Begin MATERIALS PROVIDED
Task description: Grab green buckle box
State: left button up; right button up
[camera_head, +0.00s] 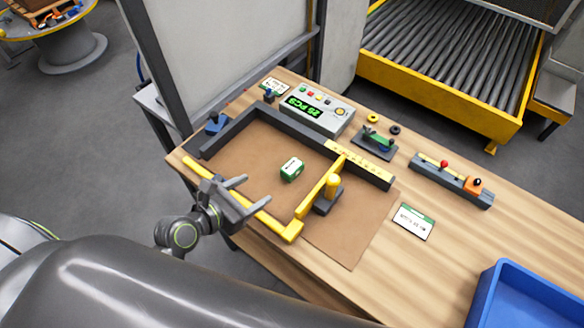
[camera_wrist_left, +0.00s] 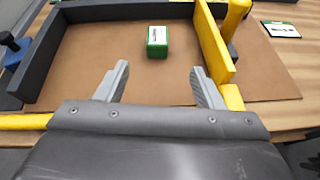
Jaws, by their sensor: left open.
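The green buckle box (camera_head: 292,169) is a small green box with a white label on top. It lies on the brown mat inside the frame of dark and yellow bars. In the left wrist view the box (camera_wrist_left: 157,42) is ahead of the fingers, near the middle between them. My left gripper (camera_head: 247,192) is open and empty, over the yellow front bar, apart from the box. Both fingers of the left gripper (camera_wrist_left: 158,80) show spread in the wrist view. My right gripper is not in view.
The yellow bar (camera_head: 316,188) with its upright yellow knob (camera_head: 333,184) stands right of the box. The dark back rail (camera_head: 300,133) and a counter panel (camera_head: 314,108) are behind. A blue bin (camera_head: 520,300) sits at lower right. Bare mat surrounds the box.

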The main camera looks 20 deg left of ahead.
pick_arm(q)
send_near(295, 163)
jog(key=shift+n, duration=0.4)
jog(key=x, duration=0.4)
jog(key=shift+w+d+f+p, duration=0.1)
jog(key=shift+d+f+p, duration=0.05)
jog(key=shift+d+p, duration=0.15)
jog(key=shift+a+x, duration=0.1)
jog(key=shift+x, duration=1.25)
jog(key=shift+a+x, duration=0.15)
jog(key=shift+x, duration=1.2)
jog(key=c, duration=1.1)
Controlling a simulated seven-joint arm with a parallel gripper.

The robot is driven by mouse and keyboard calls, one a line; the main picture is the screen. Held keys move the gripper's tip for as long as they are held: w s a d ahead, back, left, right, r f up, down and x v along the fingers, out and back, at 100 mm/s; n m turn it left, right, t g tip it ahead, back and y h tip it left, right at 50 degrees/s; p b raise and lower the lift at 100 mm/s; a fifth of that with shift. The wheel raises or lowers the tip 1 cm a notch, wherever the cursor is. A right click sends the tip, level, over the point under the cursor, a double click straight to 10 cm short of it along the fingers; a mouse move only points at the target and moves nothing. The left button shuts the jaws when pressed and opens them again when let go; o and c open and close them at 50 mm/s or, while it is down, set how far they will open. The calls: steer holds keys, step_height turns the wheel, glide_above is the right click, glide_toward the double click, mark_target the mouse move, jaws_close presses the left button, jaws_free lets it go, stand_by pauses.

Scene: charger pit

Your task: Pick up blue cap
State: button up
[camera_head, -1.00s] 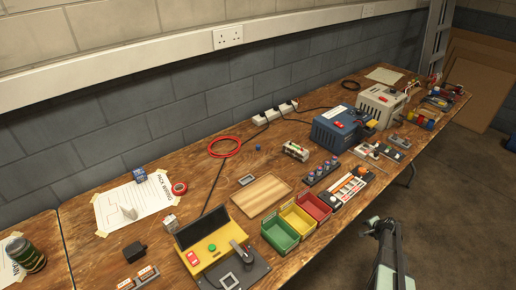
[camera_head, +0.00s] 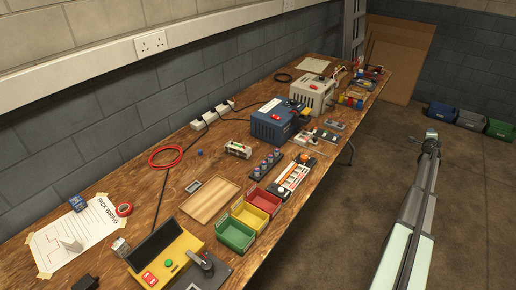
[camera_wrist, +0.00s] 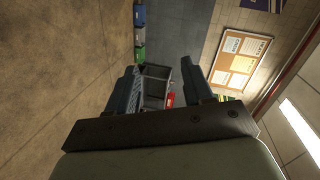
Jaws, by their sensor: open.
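A small blue cap (camera_head: 200,152) sits on the wooden workbench (camera_head: 140,180), between the red cable ring and the green-and-white terminal block. It is tiny in the head view, so its detail cannot be told. My gripper (camera_head: 431,135) is out over the floor, right of the bench and well apart from the cap. In the wrist view my gripper (camera_wrist: 160,75) shows two dark fingers spread apart with nothing between them. The cap is not seen in the wrist view.
A red cable ring (camera_head: 165,156), a wooden tray (camera_head: 209,202), a blue power unit (camera_head: 272,122) and coloured bins (camera_head: 236,235) surround the cap's area. A white socket strip (camera_head: 212,115) lies behind.

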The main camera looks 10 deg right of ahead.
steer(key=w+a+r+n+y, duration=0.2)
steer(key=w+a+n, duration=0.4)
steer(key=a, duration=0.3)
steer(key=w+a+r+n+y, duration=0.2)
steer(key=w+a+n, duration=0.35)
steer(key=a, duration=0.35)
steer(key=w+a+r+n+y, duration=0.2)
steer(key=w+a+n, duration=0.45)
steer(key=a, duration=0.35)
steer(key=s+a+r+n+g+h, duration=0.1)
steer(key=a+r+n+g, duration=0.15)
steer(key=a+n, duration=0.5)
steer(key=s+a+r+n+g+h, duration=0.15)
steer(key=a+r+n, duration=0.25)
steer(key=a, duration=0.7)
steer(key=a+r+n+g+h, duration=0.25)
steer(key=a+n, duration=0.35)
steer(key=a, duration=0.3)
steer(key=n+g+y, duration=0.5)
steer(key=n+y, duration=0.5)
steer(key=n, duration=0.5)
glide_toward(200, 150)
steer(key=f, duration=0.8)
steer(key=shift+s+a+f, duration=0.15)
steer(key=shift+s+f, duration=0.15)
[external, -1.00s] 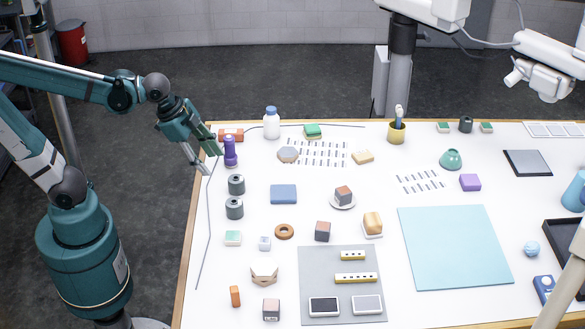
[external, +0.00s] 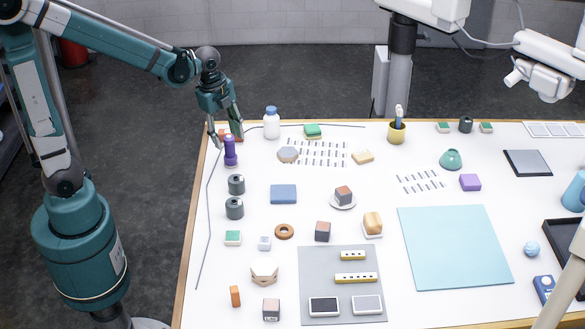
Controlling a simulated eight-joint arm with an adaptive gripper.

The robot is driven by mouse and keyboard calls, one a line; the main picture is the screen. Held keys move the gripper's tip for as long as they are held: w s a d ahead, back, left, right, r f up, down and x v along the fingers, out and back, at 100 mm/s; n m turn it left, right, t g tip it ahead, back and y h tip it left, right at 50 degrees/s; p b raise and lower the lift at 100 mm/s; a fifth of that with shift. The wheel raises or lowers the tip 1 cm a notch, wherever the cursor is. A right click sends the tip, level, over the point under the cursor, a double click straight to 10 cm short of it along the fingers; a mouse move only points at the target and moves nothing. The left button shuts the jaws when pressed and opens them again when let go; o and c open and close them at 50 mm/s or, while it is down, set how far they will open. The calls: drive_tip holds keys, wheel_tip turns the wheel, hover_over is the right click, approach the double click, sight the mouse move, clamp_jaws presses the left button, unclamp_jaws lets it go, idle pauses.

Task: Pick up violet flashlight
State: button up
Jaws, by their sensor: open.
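The violet flashlight (external: 230,152) stands upright near the far left corner of the white table (external: 345,225). My gripper (external: 228,142) points down at its top. The fingers are open, one to the left of the flashlight's upper end and one to the right and behind it. No contact with the flashlight can be made out.
An orange-red block (external: 223,133) lies close behind the fingers. A white bottle with a blue cap (external: 271,123) stands to the right. Two dark grey cylinders (external: 236,184) stand in front of the flashlight. A thin cable (external: 210,205) runs along the left table edge.

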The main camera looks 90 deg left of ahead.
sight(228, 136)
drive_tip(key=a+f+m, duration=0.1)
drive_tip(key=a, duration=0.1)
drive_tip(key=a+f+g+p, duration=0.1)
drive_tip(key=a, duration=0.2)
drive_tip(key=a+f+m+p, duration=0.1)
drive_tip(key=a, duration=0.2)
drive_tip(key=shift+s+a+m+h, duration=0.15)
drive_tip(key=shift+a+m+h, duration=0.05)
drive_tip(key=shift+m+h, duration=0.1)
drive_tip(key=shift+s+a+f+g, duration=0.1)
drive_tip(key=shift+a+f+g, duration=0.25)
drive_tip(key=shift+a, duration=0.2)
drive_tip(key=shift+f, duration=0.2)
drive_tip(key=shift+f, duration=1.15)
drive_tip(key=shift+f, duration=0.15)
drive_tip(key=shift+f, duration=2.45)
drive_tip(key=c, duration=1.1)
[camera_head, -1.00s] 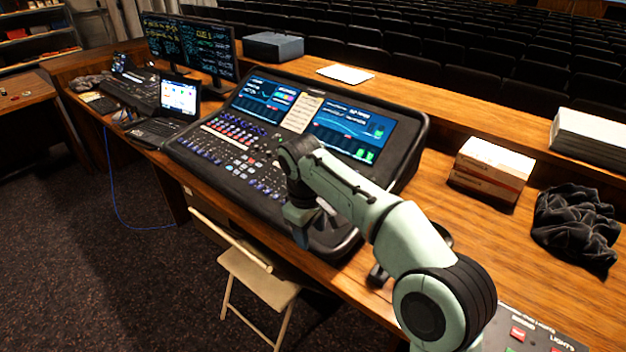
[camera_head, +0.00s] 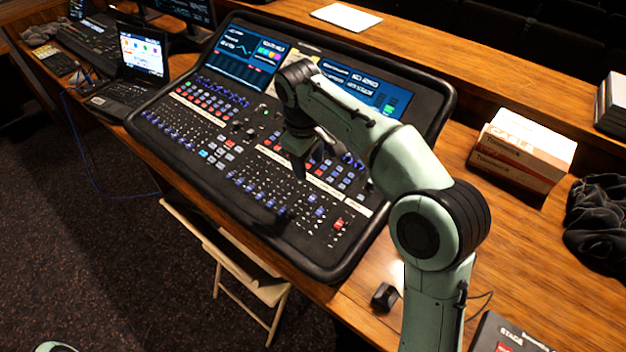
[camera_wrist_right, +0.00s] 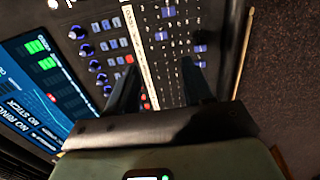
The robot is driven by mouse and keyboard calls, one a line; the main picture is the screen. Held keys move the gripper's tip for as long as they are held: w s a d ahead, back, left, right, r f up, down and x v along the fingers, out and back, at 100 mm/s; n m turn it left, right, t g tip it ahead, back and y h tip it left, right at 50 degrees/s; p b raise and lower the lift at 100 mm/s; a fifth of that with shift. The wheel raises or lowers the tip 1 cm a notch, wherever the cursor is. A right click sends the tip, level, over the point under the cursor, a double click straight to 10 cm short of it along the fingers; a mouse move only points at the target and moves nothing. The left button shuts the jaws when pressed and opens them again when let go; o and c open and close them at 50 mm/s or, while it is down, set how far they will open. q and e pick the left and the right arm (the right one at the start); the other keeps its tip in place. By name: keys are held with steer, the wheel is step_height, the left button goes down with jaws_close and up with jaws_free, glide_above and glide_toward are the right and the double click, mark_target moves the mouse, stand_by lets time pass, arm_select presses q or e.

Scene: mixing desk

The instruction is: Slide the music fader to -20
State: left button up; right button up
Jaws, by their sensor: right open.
End MATERIALS PROVIDED
▶ _DESCRIPTION OF THE TASK_:
From the records above, copy exactly the stretch from the line holding "The main camera looks 90 deg left of ahead." through the line holding "[camera_wrist_right, +0.00s]", both ends included, without the pictures.

▶ _THE SOLUTION_:
The main camera looks 90 deg left of ahead.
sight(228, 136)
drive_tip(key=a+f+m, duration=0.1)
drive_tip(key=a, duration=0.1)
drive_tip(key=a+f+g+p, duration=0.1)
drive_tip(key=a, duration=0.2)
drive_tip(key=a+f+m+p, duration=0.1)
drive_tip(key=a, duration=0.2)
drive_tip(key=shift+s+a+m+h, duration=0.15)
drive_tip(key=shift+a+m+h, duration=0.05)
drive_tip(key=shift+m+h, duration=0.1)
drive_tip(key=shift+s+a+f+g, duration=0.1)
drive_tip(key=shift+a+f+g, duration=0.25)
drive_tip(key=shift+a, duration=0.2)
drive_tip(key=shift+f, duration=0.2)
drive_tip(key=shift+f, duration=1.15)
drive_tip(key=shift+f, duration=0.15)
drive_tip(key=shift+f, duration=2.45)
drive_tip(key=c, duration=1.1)
[camera_head, -1.00s] 
[camera_head, +0.00s] 
[camera_wrist_right, +0.00s] 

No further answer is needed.